Identify every line in the records below that contains the word "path", and copy each of those lines.
:: EXTRACTED DATA ::
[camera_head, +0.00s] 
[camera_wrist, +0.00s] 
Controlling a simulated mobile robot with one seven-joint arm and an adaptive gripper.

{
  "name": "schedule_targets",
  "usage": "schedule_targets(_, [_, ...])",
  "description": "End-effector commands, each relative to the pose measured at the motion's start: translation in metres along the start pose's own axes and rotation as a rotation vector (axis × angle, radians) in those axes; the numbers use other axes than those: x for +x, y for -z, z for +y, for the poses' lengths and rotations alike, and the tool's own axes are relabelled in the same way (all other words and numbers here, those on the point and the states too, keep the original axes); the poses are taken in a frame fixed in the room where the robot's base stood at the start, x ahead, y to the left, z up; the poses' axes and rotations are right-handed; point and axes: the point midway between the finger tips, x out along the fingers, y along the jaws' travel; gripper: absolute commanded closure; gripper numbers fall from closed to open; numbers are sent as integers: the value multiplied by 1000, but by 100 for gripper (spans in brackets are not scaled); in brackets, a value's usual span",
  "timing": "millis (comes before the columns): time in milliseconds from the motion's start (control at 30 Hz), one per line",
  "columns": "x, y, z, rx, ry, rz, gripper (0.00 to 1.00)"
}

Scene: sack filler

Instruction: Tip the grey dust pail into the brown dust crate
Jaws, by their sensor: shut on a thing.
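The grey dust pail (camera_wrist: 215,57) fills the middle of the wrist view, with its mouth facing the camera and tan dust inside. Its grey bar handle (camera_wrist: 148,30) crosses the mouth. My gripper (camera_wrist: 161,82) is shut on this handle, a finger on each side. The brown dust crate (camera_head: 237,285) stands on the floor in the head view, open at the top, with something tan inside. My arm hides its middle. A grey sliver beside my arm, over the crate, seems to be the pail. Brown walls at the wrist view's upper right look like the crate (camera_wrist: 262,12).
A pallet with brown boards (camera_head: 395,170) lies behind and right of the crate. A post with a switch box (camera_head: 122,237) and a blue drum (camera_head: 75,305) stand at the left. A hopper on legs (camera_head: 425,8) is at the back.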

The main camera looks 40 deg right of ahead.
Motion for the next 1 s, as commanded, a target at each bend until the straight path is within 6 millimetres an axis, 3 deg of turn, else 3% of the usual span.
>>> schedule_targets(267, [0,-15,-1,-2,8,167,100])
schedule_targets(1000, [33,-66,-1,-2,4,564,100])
:::
:: EXTRACTED DATA ::
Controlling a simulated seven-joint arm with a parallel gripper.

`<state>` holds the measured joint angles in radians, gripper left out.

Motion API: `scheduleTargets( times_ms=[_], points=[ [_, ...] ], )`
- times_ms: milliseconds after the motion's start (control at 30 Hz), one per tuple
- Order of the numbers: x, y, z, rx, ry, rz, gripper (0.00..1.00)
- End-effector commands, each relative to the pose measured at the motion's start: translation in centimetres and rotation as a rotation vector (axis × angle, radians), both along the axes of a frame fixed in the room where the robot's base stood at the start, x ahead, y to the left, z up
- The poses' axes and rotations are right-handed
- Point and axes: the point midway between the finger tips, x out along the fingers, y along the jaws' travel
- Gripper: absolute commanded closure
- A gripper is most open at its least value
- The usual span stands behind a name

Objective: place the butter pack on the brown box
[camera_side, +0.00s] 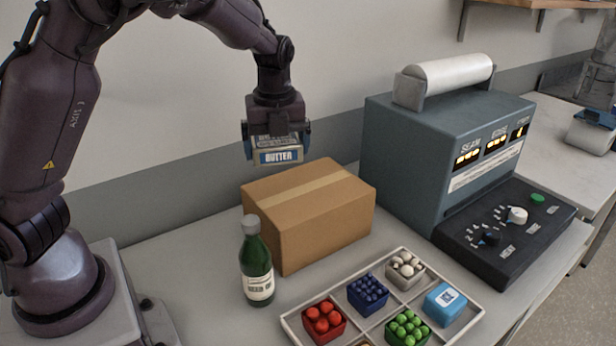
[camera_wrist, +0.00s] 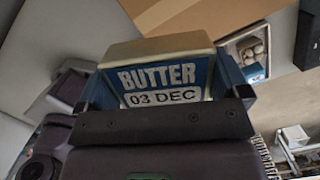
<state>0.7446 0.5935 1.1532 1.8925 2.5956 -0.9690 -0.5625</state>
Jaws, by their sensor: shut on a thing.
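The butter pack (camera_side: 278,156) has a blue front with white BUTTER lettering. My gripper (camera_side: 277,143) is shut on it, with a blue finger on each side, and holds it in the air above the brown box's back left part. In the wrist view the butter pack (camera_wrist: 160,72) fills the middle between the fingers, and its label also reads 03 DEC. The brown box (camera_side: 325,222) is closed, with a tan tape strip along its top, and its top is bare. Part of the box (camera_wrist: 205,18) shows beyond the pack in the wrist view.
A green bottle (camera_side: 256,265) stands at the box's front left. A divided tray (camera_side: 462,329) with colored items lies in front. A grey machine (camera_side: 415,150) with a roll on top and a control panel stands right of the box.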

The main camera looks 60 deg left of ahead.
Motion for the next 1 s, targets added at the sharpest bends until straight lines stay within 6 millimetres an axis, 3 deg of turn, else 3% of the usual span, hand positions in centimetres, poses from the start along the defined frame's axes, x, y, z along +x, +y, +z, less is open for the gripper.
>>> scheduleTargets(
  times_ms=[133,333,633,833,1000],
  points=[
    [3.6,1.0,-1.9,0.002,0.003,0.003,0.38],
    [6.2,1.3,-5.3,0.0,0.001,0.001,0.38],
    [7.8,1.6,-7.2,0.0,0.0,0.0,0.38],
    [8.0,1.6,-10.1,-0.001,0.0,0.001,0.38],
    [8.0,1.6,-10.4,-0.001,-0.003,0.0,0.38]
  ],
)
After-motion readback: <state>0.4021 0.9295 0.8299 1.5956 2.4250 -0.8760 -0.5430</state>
:::
:: EXTRACTED DATA ::
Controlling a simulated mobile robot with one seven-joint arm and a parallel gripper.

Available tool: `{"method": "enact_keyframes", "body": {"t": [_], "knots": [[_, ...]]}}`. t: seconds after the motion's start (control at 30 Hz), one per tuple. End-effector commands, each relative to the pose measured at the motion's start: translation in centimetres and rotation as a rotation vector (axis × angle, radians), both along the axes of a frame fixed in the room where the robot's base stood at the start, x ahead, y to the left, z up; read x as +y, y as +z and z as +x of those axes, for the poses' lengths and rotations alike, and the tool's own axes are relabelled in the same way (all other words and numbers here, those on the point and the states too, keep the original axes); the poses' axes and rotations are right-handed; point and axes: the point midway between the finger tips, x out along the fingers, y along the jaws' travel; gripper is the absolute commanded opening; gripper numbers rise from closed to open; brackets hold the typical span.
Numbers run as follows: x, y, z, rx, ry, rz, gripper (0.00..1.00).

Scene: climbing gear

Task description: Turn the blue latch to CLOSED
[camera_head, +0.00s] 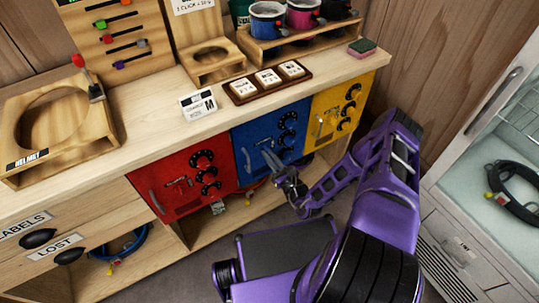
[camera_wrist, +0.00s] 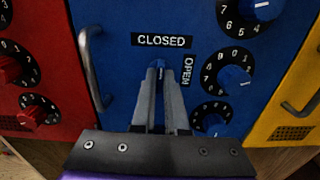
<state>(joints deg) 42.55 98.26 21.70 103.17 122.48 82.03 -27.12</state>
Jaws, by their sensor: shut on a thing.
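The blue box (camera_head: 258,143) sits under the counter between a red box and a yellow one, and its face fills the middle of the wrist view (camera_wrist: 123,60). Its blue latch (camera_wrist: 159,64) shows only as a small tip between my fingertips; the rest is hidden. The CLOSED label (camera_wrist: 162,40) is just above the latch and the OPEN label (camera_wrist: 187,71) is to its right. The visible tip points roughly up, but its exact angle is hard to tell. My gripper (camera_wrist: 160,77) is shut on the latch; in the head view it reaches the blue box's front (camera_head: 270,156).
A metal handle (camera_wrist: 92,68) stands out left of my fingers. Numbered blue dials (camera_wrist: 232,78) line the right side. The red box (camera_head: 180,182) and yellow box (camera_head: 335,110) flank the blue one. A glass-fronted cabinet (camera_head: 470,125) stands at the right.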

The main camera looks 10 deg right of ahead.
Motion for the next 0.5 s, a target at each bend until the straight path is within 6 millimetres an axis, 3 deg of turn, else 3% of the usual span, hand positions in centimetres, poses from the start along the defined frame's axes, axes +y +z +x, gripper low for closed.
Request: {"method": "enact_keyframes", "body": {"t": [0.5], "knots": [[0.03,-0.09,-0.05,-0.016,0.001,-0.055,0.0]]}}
:::
COMPLETED TASK
Motion for the next 1 s, as commanded, a target at each bend until the straight path is within 6 millimetres an axis, 3 deg of turn, else 3% of the usual span.
Motion for the next 0.5 s, a target at each bend until the straight path is within 6 millimetres an axis, 3 deg of turn, else 3% of the usual span, hand positions in centimetres, poses from the start along the defined frame's axes, axes +y +z +x, gripper low for closed.

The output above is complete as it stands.